#### OBJECTIVE
Return the records from the first line through the line containing "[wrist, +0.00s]", and leave out the pictures.

^^^^^^^^

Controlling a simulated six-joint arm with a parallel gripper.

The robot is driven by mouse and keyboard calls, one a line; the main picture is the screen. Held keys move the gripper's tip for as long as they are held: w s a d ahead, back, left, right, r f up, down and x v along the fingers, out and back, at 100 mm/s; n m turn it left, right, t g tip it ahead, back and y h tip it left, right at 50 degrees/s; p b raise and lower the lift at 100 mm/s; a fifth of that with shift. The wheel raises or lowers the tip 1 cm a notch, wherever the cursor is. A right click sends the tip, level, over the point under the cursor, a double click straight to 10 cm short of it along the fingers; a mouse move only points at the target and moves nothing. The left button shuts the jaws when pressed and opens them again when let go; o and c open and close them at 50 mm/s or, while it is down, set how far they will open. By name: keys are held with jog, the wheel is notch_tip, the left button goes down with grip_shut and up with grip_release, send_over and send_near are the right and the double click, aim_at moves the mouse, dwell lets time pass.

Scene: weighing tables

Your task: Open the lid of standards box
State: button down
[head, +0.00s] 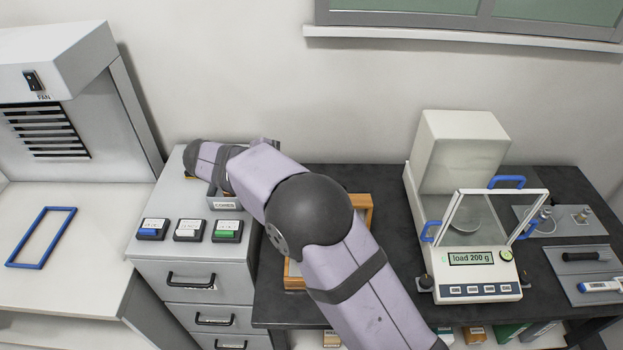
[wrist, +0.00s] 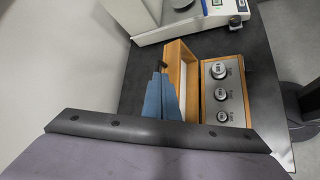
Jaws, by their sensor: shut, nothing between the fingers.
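The wooden standards box (wrist: 241,60) stands on the dark table, with several round weights in its grey insert (wrist: 222,92). Its wooden lid (wrist: 178,52) is open, swung back towards the wall, with its pale lining showing in the wrist view. My gripper (wrist: 163,68), blue with a dark tip, appears shut and empty over the lid's inner side; I cannot tell whether it touches the lid. In the head view my arm covers most of the box, leaving only some wooden edges (head: 366,205) in sight. The gripper is hidden there.
A balance (head: 484,262) reading "load 200 g" stands right of the box. A drawer cabinet (head: 192,275) with three small labelled boxes (head: 188,230) is at left. Tools and weights lie on grey mats (head: 575,262) at far right.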

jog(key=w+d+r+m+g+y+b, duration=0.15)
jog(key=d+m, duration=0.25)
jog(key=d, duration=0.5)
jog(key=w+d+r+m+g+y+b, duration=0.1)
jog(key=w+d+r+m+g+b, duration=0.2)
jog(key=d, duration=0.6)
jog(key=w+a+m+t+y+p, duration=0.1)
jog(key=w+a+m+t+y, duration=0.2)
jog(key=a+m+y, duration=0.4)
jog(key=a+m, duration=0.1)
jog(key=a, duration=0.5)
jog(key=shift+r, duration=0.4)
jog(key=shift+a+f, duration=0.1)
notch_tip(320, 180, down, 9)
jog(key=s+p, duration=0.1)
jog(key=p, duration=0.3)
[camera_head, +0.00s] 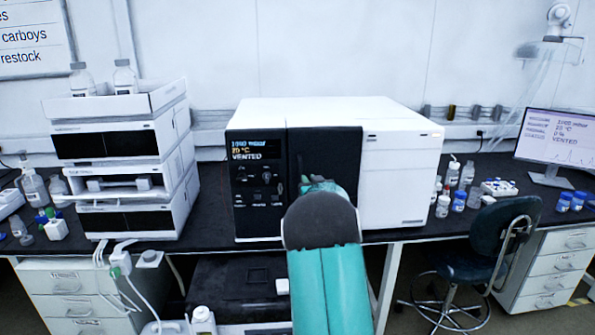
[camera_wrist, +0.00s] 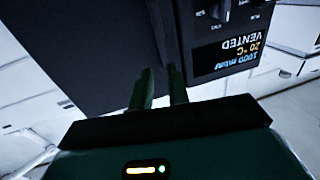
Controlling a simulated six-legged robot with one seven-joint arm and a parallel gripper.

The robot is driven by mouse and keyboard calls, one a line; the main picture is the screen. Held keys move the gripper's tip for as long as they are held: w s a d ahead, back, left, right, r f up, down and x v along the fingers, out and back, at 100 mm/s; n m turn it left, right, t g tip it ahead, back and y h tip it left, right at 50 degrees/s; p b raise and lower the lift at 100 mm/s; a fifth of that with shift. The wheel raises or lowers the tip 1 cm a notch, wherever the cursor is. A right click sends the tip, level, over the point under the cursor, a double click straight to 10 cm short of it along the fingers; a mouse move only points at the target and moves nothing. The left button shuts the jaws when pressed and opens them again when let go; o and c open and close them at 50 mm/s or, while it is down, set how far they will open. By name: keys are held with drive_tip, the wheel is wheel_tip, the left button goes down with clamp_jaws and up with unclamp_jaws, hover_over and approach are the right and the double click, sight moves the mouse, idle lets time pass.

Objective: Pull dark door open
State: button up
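The dark door (camera_head: 330,150) is a tall black panel on the front of the white instrument, right of its control panel. It looks closed in the head view. It also fills the upper left of the wrist view (camera_wrist: 85,45), which is turned nearly upside down. My gripper (camera_head: 306,183) is at the door's left part, with my arm hiding the lower door. In the wrist view my two fingers (camera_wrist: 162,80) stand a little apart, pointing at the strip between door and control panel. Whether they hold the handle is unclear; it is too dark between the tips.
The control panel (camera_head: 257,170) reads VENTED and is close to my fingers. White stacked modules (camera_head: 120,160) stand left on the black bench. Bottles (camera_head: 459,200) stand at the right, near a monitor (camera_head: 547,138). A dark chair (camera_head: 495,235) is at the right front.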

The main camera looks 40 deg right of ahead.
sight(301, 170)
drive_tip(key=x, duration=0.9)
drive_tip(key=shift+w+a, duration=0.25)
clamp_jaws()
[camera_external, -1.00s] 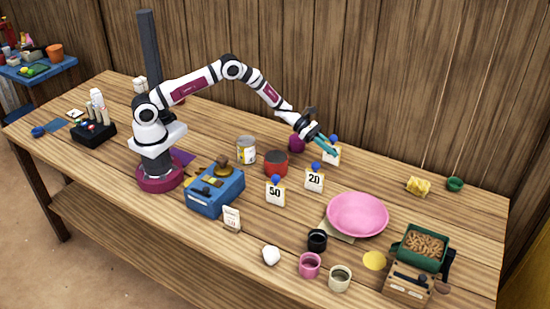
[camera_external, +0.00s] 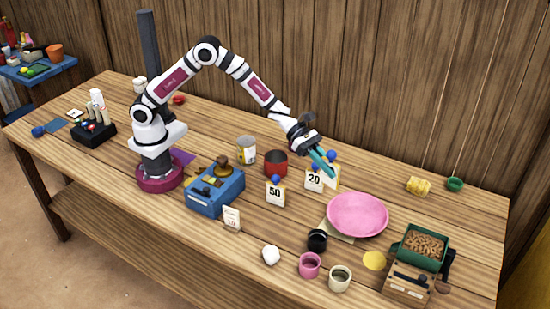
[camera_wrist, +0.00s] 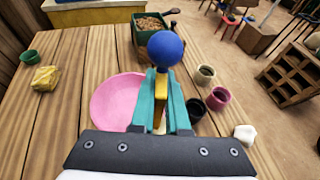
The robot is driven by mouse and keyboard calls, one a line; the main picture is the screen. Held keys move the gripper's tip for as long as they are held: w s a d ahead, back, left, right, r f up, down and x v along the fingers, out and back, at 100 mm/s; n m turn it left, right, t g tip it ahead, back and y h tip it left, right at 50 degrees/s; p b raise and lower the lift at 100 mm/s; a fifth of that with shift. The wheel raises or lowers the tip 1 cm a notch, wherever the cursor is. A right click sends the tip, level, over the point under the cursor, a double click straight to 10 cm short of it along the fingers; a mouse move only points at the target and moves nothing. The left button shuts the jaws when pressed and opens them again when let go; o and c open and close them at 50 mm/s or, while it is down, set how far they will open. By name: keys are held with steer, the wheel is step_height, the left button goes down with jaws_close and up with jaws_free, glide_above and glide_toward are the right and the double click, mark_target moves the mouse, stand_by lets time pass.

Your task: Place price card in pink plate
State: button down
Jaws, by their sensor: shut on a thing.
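My gripper (camera_external: 323,163) is shut on a price card (camera_external: 332,177), a yellow-edged white card with a blue ball on top. In the wrist view the card (camera_wrist: 160,92) is edge-on between the teal fingers, with its ball above them. The external view shows it just behind and right of the "20" card (camera_external: 313,181); its height above the table is hard to tell. The pink plate (camera_external: 357,214) lies in front and right of my gripper, apart from the held card. In the wrist view the plate (camera_wrist: 108,102) is left of the fingers, partly hidden by them.
A "50" card (camera_external: 275,193) and a red pot (camera_external: 276,162) stand left of the plate. Black (camera_external: 317,240), pink (camera_external: 309,265) and pale (camera_external: 340,278) cups stand in front of it. A green food tray (camera_external: 422,246) is at right.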

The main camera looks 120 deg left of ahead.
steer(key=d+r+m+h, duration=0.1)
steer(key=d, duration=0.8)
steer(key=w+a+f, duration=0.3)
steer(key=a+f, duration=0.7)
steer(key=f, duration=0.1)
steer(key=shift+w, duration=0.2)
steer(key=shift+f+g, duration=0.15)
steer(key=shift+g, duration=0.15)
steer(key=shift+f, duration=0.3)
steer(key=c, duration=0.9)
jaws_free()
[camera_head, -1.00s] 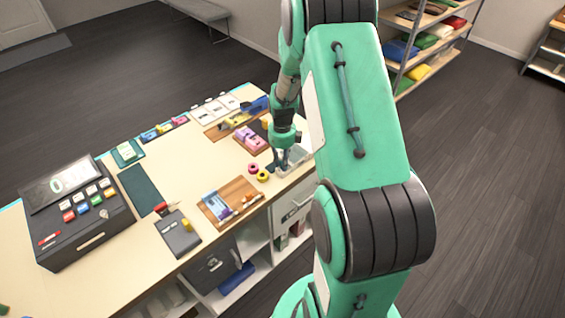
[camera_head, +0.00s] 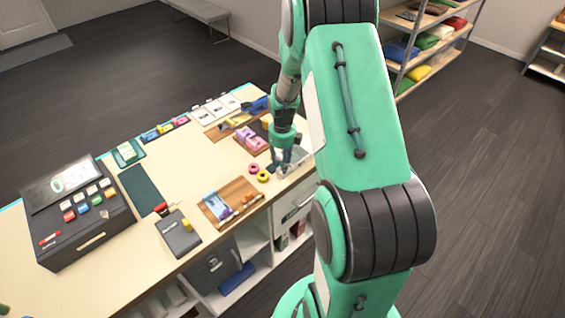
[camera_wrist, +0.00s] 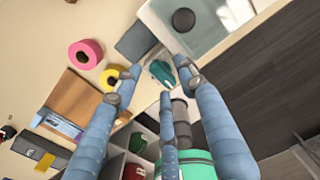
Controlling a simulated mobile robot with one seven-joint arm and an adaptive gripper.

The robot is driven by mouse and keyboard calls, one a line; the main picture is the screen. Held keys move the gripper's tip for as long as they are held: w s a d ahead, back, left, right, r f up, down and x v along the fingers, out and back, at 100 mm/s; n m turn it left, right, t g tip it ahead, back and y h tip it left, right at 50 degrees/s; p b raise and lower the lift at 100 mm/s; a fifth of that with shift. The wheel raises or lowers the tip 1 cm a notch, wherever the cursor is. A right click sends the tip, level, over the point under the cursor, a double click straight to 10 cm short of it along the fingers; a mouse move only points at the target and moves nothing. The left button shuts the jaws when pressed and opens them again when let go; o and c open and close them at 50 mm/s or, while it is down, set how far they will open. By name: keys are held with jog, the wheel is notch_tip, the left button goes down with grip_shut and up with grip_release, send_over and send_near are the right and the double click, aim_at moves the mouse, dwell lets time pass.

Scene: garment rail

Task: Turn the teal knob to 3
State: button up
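In the wrist view, a small teal piece (camera_wrist: 162,72), which looks like the teal knob, shows between my fingertips near the table's edge. My gripper (camera_wrist: 156,80) has three blue fingers spread apart around it, with gaps visible and no clear contact. In the head view, my gripper (camera_head: 282,160) points down at the table's right end, beside a clear tray. The knob cannot be made out there, as my gripper covers that spot. The knob's scale, numbers and pointer cannot be read.
A clear tray (camera_wrist: 208,18) with a dark round piece lies just beyond the knob. A grey-blue block (camera_wrist: 135,42), a pink roll (camera_wrist: 85,54) and a yellow roll (camera_wrist: 113,78) are close on the left. A wooden board (camera_head: 228,196) and cash register (camera_head: 75,212) stand farther left.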

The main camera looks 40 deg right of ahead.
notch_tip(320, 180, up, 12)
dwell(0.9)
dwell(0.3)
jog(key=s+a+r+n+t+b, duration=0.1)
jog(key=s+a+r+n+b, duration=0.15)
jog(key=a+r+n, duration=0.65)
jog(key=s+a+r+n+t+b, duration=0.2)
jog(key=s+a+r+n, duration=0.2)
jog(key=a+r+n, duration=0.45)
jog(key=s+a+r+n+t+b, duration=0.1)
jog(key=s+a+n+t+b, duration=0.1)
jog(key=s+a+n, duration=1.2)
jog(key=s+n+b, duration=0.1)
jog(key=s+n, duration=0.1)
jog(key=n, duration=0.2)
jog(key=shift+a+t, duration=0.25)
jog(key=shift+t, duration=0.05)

^^^^^^^^

#### FINAL RESULT
Controlling a simulated six-joint arm with a parallel gripper.

The robot is driven by mouse and keyboard calls, one a line; the main picture is the screen. Held keys move the gripper's tip for as long as they are held: w s a d ahead, back, left, right, r f up, down and x v along the fingers, out and back, at 100 mm/s; n m turn it left, right, t g tip it ahead, back and y h tip it left, right at 50 degrees/s; p b raise and lower the lift at 100 mm/s; a fifth of that with shift. The wheel raises or lowers the tip 1 cm a notch, wherever the cursor is. A right click sends the tip, level, over the point under the cursor, a double click straight to 10 cm short of it along the fingers; a mouse move only points at the target and moves nothing. The left button shuts the jaws when pressed and opens them again when let go; o and c open and close them at 50 mm/s or, while it is down, set how far they will open. By name: keys are held with jog, the wheel is notch_tip, the left button goes down with grip_shut and up with grip_release, send_over and send_near are the right and the double click, aim_at moves the mouse, dwell lets time pass.

Scene: weighing tables

Your task: Open the lid of standards box
State: button down
[head, +0.00s] 
[wrist, +0.00s] 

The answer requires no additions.